No matter how successful you are, you should take time to try something new
This month, I have been looking for something new to add to my fitness routine of water aerobics, yoga, weights and occasional elliptical and salsa dancing. Since my gym offers Zumba classes, I thought I'd give it a go.
Observation #1: Zumba is not for the faint of heart. I taught water aerobics for 10 years, and I taught a hard class. Zumba kicked my cardio butt in the first five minutes.
Observation #2: There is a reason there are no Zumba for Arthritics classes. This particular class was 90% jumping and incredibly high impact, which was really tough on the joints.
Observation #3: Everyone looks stupid the first time they try something. I was a competitive ballroom dancer; I took years of belly dance and I go salsa dancing socially a few times a month. I still looked absolutely ridiculous trying to do Zumba, even though I can do camels, belly rolls and Cuban hip motion without thinking twice. The mirror-lined studio walls confirmed it.
The dark side of success
And this got me thinking about an article Allan Shoenberg posted a link to today about the dark side of America's achievement culture and how Americans can be driven to achieve without knowing why nor deriving any enjoyment from the journey to success. In it, Andrew Yang, the CEO of Venture America, describes coping with a dot com failure, his subsequent adventures at a series of failed startups and his happiness at working for an unknown company that most people wouldn't file under "success." He describes feeling constant pressure to "make something" of himself (whatever that means) and of a type of competitiveness that could be described as the work equivalent of keeping up with the Joneses.
His recommendations to fight the "success demons," loosely paraphrased, are to be honest, value yourself for things that aren't on your resume and find your passion.
Get out of your comfort zone
To that I would add: get out of your comfort zone and try something new. Do things you aren't good at. No matter how busy, focused or "successful" you are, you can afford to spend a small percentage of your time doing something that isn't in your wheelhouse, that is outside your comfort zone.

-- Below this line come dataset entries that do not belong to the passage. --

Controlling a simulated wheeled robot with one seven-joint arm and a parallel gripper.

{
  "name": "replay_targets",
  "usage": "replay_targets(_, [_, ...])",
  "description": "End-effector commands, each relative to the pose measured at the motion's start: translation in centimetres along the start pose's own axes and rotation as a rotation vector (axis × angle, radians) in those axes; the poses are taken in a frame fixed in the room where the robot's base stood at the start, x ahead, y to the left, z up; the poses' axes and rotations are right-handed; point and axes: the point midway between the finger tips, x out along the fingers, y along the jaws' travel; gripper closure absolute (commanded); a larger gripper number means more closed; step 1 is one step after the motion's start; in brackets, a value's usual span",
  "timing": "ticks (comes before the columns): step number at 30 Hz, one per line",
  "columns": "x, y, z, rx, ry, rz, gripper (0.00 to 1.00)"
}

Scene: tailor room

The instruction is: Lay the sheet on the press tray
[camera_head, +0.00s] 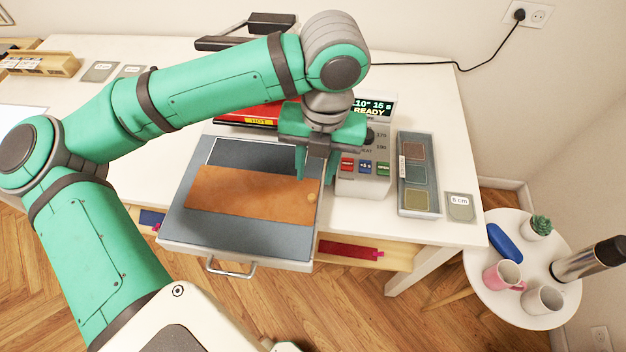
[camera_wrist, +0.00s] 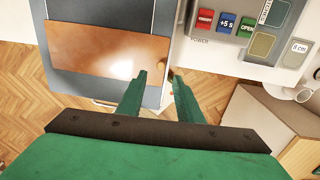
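A brown, leather-like sheet (camera_head: 245,194) lies flat on the grey press tray (camera_head: 190,222), which is pulled out toward the front. The sheet lies across the tray over a dark, white-edged rectangle (camera_head: 250,155). It also shows in the wrist view (camera_wrist: 95,48), with the tray (camera_wrist: 160,20) around it. A small round tan spot (camera_head: 311,197) shows at the sheet's right end. My gripper (camera_head: 315,177) is open and empty above the sheet's right end. In the wrist view its two fingertips (camera_wrist: 157,74) are apart near the tray's right edge. Whether they touch the sheet is unclear.
A control box (camera_head: 362,177) with red, blue and green buttons stands right of the tray; its display reads READY. A swatch tray (camera_head: 418,175) is further right. The red press body (camera_head: 262,113) is behind, partly hidden by my arm. A round side table (camera_head: 507,311) holds mugs.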

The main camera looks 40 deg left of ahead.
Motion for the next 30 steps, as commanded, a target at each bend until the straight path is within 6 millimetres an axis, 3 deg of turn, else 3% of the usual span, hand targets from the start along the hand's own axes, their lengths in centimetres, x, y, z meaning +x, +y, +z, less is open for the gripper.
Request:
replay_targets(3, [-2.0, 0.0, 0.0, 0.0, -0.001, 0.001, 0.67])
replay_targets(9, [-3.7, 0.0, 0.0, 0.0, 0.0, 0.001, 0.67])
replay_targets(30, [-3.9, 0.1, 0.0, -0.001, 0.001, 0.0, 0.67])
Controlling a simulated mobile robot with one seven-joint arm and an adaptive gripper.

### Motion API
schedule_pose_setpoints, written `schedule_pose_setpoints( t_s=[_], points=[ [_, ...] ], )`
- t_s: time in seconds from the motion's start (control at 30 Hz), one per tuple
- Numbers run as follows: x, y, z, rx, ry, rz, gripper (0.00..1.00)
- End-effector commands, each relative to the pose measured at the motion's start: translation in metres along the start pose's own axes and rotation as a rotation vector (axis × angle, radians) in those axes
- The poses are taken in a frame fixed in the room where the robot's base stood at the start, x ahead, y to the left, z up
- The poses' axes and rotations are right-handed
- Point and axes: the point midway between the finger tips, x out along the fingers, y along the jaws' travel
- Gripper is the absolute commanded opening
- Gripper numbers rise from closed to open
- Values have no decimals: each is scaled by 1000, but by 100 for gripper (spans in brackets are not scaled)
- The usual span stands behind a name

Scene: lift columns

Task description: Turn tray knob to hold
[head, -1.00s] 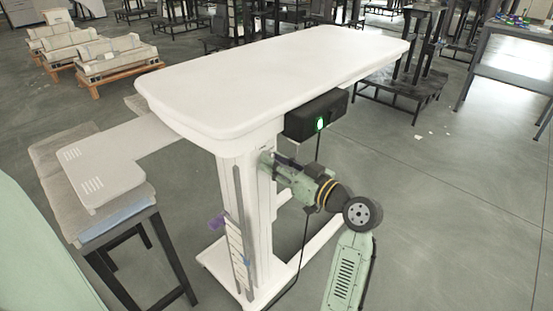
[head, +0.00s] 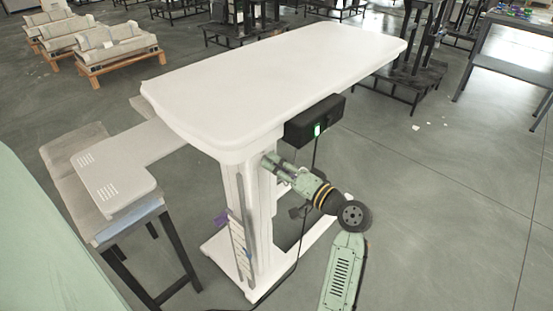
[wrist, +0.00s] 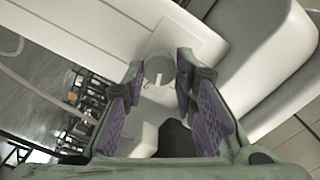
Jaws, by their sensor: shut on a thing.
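In the wrist view, a small round light-grey knob (wrist: 160,70) with a pale pointer mark sits on a white panel. In the head view, my gripper (head: 270,162) reaches the white lift column (head: 240,205) just under the white tabletop (head: 285,85); the knob is hidden there. A flat white tray (head: 115,180) sticks out to the left of the column. I cannot read any label at the knob.
A black box (head: 314,120) with a green-lit switch hangs under the tabletop, close above my arm. A black cable runs down from it behind my arm. A cushioned bench (head: 75,150) stands at left.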

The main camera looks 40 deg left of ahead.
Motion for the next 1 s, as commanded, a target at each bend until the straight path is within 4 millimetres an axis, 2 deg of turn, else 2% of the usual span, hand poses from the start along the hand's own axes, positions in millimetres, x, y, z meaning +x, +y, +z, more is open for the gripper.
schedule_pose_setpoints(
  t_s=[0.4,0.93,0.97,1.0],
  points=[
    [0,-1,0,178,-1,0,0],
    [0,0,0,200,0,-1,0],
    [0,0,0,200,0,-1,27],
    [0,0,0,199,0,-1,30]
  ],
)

Why does this matter?
To quote Heinlein, "specialization is for insects." Learning a new skill--or attempting to learn a new skill and sucking at it--forces you to see the world in a different way, outside of your on-the-path-to-success paradigm. It will remind you to value not only the talents that you have mastered but to value in others those that you haven't.
With my stiff joints, I'm probably never going to be any good at Zumba. But I'm still going to give it a few more tries, because there is value in the experience of not "succeeding." And while I self-identify strongly as a marketer, in the last few months, I've been more active on the sales side of my company business because (a) I'm needed there and (b) outside of my comfort zone is occasionally a good place to be.
What new thing have you tried lately?